Monthly Archives: May 2017

Cyber and terrorist attacks currently appear to dominate Business Continuity (BC) thinking, but over the weekend we had a classic example of a good old fashioned failure of a critical IT system causing major disruption and some resulting poor incident management that compounded the problem. The company involved was British Airways (BA), and I say poor incident management because this is what the public has perceived and what BA customers experienced. No doubt there will be an internal BA investigation into what went wrong, but as a BC professional I’d love to know about three aspects of the incident and BA’s response:

  1. How long did it take from the initial failure of the system for the IT support technicians to realise that they were dealing with a major incident, who did they escalate the incident to (if anyone), were the people designated to handle major incident contactable, and was the problem compounded by the fact that BA’s IT had been outsourced to India?
  2. The system that failed is so critical to BA’s operations that it must have had a Recovery Time Objective (RTO) of minutes, or at worst, a couple of hours. To achieve this, BA should have put in place a duplicate live version of the system (Active/Active). Either BA did not have such a recovery option in place (I’m guessing that they had a replica – Active/Passive), which implies that they failed to understand the need to have a very short downtime on the system, or it had not been properly tested and failed when required.
  3. Why were the communications with customers  (people who were booked on BA flights) handled so badly? BA must have a plan to communicate with passengers, but was this dependent on the very system that failed?

For me, even before the inquest takes place, the major lesson to be learned is that the effectiveness of an organisation’s BC and incident response plans can only be assured by actually using the plans and responding to incidents. If you don’t want to find this out in response to a real incident, then you need to run realistic and regular exercises so that every aspect of your response is tested and the people involved know what to do. It doesn’t matter how good your Business Continuity Management (BCM) process is, how closely aligned to ISO 22301 it is, how good the result of the latest BC audit, or how much documentation you have.

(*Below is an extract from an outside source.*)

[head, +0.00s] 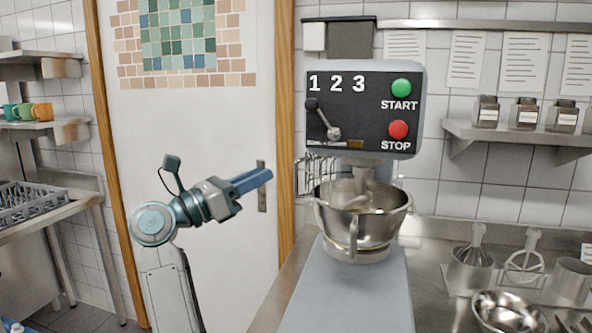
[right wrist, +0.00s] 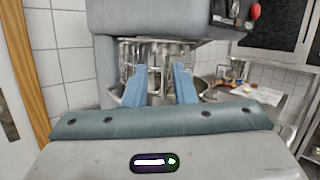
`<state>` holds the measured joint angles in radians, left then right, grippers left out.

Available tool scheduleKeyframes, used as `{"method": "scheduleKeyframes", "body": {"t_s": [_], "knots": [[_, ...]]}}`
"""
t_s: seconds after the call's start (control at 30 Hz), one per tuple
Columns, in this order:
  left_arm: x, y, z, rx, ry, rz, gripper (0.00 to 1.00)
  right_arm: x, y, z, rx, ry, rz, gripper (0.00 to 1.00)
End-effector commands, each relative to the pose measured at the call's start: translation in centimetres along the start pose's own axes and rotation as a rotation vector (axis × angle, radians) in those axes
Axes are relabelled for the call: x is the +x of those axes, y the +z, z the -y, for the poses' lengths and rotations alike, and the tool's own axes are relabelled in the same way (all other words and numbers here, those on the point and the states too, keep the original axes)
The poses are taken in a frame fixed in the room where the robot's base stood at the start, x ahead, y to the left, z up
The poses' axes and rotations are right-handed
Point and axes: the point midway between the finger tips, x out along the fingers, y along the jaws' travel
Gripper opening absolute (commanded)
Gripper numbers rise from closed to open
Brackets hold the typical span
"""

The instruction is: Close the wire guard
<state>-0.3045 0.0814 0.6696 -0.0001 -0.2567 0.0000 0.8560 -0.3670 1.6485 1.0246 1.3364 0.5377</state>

It’s your ability to respond effectively and recover in time that matters.

BA have suffered damage to their reputation , how much is yet to be seen. They will have suffered financial damage, and when the London Stock Market opens for trading we’ll see how much it has affected their share price. Maybe BA do run realistic and regular exercises. If they do, they should have identified the issues with the systems and incident response that were encountered over the weekend and acted on the lessons learned.